The markets are shaky. The economy feels uncertain. AI is eating jobs. Half the internet is panicking.
Good.
When everything is uncertain, the person who moves with intention has an absurd advantage over the person who freezes. Most people freeze. That’s not a judgment. It’s just what happens. Fear is the default.
But if you can look at a shaky market and see opportunity instead of threat. If you can see that the chaos is just the old structure rearranging itself and there’s money lying on the floor during the rearrangement. Then you’re already ahead.
I come from a village. I’ve started from zero more times than I can count. I don’t have a degree that matters. I failed the exam that was supposed to be my ticket out. I spent years in a city that was slowly crushing me before I figured out how to leave. I still can’t send invoices without feeling weird about it.
But I understand value and leverage. And I understand that right now, this window, this moment, is the easiest it has ever been to build something from nothing.
Not easy. Easiest it’s ever been. There’s a difference.
It’s still going to be hard. You’re still going to fail. You’re still going to feel like you’re drowning. But the tools exist now. The access exists now. The barriers that used to keep people like us out are collapsing in real time.
The only thing that’s missing is you deciding to move.

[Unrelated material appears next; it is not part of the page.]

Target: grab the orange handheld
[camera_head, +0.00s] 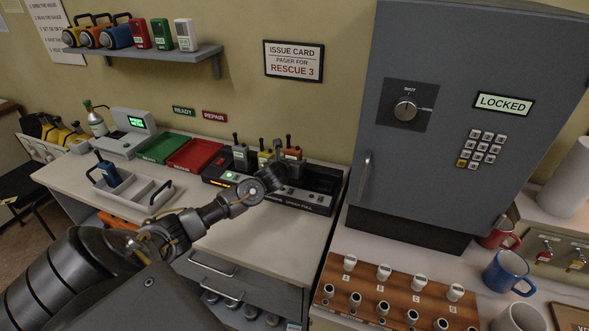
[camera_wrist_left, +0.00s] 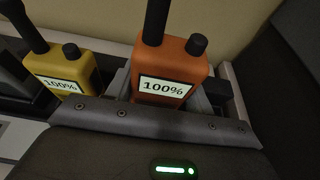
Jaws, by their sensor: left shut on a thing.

Being rich isn’t a number. I’ve met people with more money than I’ll ever have who are trapped. Trapped by their companies, their obligations, their image. That’s not rich. That’s just expensive.
Rich is being able to wake up and decide what to do with your day. Rich is having options. Rich is not being afraid of starting over because you’ve done it so many times that zero doesn’t scare you anymore.
You get there through value and leverage. You get there faster right now because AI just collapsed every barrier that used to keep people out. Not by being a new lever. By making the existing levers reachable for anyone willing to learn.
And you get there at all because at some point you stop reading essays about getting rich and you actually go do something.
The window is open. Walk through it or don’t. But don’t pretend it isn’t there.